Records from a data source
______________________________

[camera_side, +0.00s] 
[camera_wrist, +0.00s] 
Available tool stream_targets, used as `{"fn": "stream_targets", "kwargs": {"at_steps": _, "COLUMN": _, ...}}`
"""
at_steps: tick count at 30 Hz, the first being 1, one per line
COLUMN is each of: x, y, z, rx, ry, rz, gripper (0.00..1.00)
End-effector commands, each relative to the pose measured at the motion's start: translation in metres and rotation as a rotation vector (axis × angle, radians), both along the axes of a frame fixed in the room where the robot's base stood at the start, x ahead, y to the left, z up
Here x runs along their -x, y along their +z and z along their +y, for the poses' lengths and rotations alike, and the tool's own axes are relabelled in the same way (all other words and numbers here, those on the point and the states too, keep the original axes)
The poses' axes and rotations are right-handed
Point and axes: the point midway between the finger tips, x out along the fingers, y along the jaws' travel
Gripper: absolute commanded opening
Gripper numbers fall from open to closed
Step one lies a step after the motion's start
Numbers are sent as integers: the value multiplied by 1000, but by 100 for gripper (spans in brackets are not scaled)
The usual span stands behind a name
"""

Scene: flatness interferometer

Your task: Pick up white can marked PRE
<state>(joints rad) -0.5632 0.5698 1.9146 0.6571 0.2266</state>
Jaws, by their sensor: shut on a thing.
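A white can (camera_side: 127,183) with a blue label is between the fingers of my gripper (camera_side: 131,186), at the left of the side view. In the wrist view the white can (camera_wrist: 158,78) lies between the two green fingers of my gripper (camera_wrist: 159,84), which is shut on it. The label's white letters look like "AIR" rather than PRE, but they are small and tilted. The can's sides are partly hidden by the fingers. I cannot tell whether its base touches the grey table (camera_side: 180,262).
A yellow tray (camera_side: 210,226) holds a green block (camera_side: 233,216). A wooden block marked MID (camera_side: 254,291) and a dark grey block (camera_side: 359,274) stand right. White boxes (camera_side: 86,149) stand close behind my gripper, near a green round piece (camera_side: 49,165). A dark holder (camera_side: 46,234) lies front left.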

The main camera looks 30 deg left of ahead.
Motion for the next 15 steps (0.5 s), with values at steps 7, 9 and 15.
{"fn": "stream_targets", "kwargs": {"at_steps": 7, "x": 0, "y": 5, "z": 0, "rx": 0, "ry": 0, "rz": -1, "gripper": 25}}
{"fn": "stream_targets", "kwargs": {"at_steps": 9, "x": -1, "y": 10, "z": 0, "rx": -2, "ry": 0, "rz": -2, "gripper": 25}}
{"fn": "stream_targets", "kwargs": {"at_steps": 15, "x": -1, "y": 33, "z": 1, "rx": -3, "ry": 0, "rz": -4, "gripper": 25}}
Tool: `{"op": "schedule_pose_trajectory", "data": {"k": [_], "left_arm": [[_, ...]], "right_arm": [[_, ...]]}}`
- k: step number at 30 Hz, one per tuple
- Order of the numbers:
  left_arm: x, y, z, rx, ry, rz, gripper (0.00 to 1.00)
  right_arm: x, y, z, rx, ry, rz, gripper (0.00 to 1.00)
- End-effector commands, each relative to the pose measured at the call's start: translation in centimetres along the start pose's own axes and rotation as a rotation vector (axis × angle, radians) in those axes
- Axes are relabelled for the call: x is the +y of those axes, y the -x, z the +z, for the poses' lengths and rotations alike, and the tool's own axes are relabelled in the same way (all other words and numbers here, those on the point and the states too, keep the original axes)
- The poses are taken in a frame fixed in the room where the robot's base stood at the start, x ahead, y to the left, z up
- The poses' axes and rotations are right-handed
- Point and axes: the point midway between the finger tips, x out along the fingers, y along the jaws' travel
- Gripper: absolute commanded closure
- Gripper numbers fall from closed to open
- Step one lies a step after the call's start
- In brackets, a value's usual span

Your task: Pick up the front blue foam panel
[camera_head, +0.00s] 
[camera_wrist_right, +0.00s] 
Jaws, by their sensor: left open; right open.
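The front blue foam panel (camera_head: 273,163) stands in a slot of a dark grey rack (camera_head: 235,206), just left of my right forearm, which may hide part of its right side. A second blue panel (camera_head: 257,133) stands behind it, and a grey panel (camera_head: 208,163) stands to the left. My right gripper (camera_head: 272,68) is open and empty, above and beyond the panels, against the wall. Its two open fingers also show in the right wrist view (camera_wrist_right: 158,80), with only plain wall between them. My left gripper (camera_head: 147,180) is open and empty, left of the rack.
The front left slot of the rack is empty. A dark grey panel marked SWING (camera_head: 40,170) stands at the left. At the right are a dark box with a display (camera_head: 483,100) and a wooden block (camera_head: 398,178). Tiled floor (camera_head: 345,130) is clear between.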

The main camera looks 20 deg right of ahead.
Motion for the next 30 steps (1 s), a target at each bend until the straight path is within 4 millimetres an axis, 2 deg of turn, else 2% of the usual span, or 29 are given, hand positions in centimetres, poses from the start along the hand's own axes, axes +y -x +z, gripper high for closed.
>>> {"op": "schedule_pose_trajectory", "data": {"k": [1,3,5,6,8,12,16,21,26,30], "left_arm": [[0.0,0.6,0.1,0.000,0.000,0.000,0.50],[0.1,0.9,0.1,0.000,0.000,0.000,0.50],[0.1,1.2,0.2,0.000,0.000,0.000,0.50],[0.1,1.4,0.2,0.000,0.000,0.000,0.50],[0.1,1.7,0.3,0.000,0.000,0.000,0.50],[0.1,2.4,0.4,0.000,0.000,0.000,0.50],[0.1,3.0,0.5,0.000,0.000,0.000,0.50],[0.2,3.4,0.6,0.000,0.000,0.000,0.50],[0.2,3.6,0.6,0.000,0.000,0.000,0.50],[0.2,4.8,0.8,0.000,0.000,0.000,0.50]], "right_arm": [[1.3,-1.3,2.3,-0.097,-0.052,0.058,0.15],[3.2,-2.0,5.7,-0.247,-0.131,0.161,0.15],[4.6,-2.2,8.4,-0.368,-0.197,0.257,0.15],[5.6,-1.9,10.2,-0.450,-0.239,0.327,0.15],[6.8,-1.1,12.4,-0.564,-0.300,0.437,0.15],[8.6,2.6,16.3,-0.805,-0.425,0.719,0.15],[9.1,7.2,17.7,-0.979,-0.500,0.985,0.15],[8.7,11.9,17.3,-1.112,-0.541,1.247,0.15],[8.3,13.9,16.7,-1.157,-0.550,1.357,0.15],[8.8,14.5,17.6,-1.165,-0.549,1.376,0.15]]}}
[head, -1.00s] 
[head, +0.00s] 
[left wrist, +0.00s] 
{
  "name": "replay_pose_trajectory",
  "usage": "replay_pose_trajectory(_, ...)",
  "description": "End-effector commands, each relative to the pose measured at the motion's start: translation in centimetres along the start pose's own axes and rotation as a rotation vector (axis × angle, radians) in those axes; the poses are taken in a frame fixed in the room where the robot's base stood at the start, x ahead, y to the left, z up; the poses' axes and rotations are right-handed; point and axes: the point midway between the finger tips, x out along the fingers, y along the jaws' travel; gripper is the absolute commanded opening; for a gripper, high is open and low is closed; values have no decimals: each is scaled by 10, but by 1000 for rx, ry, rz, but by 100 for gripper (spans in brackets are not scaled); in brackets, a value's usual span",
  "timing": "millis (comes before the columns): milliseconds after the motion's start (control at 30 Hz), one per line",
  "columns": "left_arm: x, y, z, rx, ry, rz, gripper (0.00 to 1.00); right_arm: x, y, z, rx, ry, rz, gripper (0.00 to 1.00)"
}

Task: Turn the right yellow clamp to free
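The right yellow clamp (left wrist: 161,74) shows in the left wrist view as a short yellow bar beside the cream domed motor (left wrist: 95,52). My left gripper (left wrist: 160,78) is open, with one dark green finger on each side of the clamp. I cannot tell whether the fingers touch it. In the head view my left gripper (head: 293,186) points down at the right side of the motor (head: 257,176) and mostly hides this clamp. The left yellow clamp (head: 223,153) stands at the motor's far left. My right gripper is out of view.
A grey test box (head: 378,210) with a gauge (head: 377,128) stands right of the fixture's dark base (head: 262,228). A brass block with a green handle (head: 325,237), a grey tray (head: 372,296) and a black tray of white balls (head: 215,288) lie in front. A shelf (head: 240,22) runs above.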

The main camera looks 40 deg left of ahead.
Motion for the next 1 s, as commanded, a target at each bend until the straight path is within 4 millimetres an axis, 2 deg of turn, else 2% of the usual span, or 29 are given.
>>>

______________________________

WHAT THIS TASK INVOLVES >> The lines to transcribe begin at the line with "- The poses are" and end at the line with "- Point and"; copy them exactly, both ends included.

THE RESPONSE >>
- The poses are taken in a frame fixed in the room where the robot's base stood at the start, x ahead, y to the left, z up
- The poses' axes and rotations are right-handed
- Point and axes: the point midway between the finger tips, x out along the fingers, y along the jaws' travel

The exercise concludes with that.